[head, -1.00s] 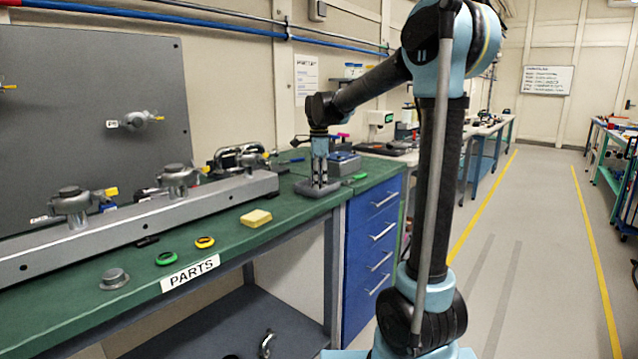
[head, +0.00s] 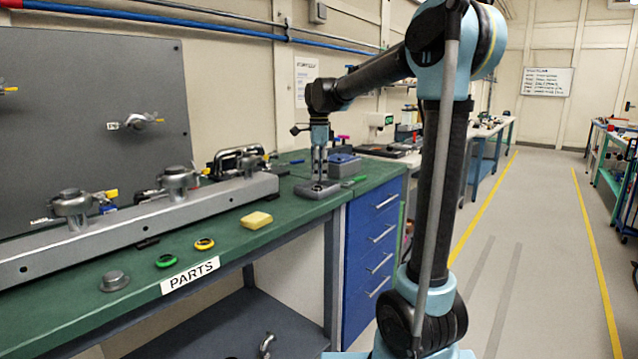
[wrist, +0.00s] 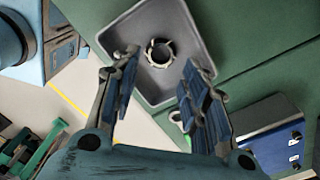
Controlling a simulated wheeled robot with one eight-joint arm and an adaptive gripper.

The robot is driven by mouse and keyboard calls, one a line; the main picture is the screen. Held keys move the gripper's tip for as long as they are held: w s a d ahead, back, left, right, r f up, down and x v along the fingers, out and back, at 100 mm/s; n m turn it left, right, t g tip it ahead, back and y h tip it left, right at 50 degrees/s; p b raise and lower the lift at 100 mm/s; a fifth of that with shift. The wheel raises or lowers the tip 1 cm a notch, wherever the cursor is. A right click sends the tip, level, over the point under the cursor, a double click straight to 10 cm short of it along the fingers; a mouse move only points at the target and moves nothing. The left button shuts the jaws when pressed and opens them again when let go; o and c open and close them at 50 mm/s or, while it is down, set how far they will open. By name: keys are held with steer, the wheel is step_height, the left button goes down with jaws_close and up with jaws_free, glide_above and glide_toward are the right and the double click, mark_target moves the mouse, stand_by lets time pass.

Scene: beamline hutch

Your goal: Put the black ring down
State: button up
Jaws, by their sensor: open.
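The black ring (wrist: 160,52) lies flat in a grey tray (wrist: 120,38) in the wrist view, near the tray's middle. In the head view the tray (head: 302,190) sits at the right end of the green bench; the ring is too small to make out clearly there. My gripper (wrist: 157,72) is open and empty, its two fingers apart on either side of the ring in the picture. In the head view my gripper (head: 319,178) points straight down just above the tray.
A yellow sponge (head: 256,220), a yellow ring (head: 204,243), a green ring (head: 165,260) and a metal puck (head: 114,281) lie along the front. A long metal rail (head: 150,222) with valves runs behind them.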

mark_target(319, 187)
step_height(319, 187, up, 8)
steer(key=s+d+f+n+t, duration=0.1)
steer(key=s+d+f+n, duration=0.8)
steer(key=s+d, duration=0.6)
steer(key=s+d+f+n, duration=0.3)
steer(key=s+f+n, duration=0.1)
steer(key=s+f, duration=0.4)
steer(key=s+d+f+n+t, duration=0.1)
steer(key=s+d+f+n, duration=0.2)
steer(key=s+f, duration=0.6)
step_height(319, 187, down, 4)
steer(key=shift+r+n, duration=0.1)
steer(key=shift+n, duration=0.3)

■ ■ ■ ■

GIVEN EXERCISE: From the data, list each line in which the string "button" appears.

THE RESULT:
The robot is driven by mouse and keyboard calls, one a line; the main picture is the screen. Held keys move the gripper's tip for as long as they are held: w s a d ahead, back, left, right, r f up, down and x v along the fingers, out and back, at 100 mm/s; n m turn it left, right, t g tip it ahead, back and y h tip it left, right at 50 degrees/s; p b raise and lower the lift at 100 mm/s; a fifth of that with shift. The wheel raises or lowers the tip 1 cm a notch, wherever the cursor is. A right click sends the tip, level, over the point under the cursor, a double click straight to 10 cm short of it along the fingers; a mouse move only points at the target and moves nothing. The left button shuts the jaws when pressed and opens them again when let go; o and c open and close them at 50 mm/s or, while it is down, set how far they will open. By name: keys are held with steer, the wheel is step_height, the left button goes down with jaws_close and up with jaws_free, glide_above and glide_toward are the right and the double click, mark_target moves the mouse, stand_by lets time pass.
State: button up

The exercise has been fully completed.